Nuestro espíritu procede de la presencia de Dios y “todos los espíritus de los hombres fueron inocentes en el principio” (D. y C. 93:38). El cuerpo físico también es un don de Dios. Una razón por la que deseábamos venir a la tierra era para llegar a ser más como nuestro Padre Celestial, pues Él tiene un cuerpo físico. En consecuencia, uno de nuestros retos de la vida terrenal es aprender a gobernar, cuidar y utilizar el cuerpo correctamente. Si somos capaces de gobernar las tendencias naturales de la carne, nos elevaremos hacia el tipo de vida espiritual que describe el presidente McKay. Pero si permitimos que el “hombre natural” esté al mando, llegaremos a ser enemigos de Dios y de Sus propósitos (véase Mosíah 3:19).
La batalla
El élder Melvin J. Ballard (1873–1939), del Quórum de los Doce Apóstoles, enseñó que “todos los asaltos que realice el enemigo de nuestra alma para capturarnos serán a través de la carne, porque está hecha de tierra sin redimir y él tiene poder sobre los elementos de la tierra. Para lograr su propósito, se vale de la lujuria, los apetitos y las ambiciones de la carne. Toda la ayuda que recibimos del Señor para socorrernos en esta batalla se recibe por el espíritu que mora en este cuerpo terrenal. Así tenemos dos fuerzas poderosas que influyen en nosotros por medio de estos dos conductos.
“…Si desean tener un espíritu fuerte que domine el cuerpo, deberán asegurarse de que su espíritu reciba alimento y ejercicio espirituales…
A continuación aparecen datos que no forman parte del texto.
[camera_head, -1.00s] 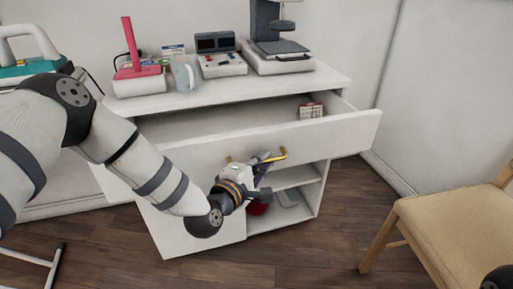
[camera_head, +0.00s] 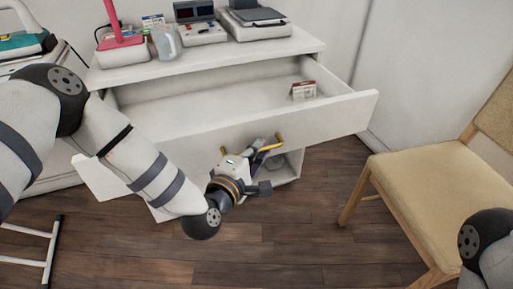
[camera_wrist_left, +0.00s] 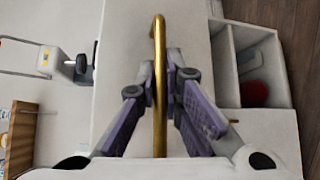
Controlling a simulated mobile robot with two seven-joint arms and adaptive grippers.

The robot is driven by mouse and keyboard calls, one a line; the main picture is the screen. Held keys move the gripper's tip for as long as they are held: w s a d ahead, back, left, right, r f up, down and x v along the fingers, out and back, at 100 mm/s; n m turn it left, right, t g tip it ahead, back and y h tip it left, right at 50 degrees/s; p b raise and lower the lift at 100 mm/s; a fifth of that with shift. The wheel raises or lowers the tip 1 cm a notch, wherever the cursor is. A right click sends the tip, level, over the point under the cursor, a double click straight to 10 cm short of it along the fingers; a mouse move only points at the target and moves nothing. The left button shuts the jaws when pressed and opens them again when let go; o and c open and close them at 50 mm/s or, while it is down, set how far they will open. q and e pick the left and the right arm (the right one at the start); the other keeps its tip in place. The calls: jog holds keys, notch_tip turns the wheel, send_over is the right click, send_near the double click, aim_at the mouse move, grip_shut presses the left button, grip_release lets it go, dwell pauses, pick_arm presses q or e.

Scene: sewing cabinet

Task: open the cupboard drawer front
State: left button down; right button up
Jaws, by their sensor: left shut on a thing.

“El hombre o la mujer que no tome ni alimento espiritual ni realice ejercicio espiritual no tardará en convertirse en un ser débil y la carne será su amo. Mas el que obtenga alimento espiritual y se ejercite espiritualmente tendrá control sobre el cuerpo y lo mantendrá sujeto a la voluntad de Dios”2.
El élder Ballard mencionó varias manifestaciones del alimento y del ejercicio espiritual: orar, participar de la Santa Cena y servirse unos a otros. Las Escrituras y los profetas nos recuerdan otras formas, tales como asistir a las reuniones dominicales, servir en el templo y estudiar las Escrituras.
Cómo modificar nuestra naturaleza
El ejercicio y el alimento espirituales pueden fortalecernos en nuestra búsqueda por gobernar el cuerpo, pero el hacerlo es mucho más fácil si el cuerpo puede ser santificado de su estado corrupto o “natural” (véase Moroni 10:32–33). Esta santificación procede de la gracia de Cristo y del ministerio del Espíritu Santo. El élder Parley P. Pratt (1807–1857), del Quórum de los Doce Apóstoles, enseñó que “el don del Espíritu Santo… aviva las facultades intelectuales; aumenta, agranda, expande y purifica todas las pasiones y los afectos naturales, y los adapta, mediante el don de la sabiduría, a su uso legítimo”3. Las pasiones no son en sí algo malo; en las personas rectas pueden ser un vehículo para producir una abundancia de obras buenas.
El mensaje del Evangelio, por ende, es que no tenemos por qué rendirnos a nuestras debilidades y a los deseos de la carne. Las buenas nuevas del Evangelio es que, por medio de la Expiación de nuestro Salvador y del uso correcto del albedrío, podemos experimentar un cambio fundamental en nuestra naturaleza. El presidente Ezra Taft Benson (1899–1994) enseñó que el mundo intenta “amoldar el comportamiento del hombre, pero Cristo puede cambiar la naturaleza humana”4. De hecho, tal y como dijo Pedro, por el poder del Señor podemos “ser participantes de la naturaleza divina, habiendo huido de la corrupción que hay en el mundo a causa de la concupiscencia” (2 Pedro 1:3–4). Por medio de la expiación de Cristo, podemos despojarnos del hombre natural y llegar a ser santos, sumisos, mansos, humildes, pacientes y llenos de amor (véase Mosíah 3:19).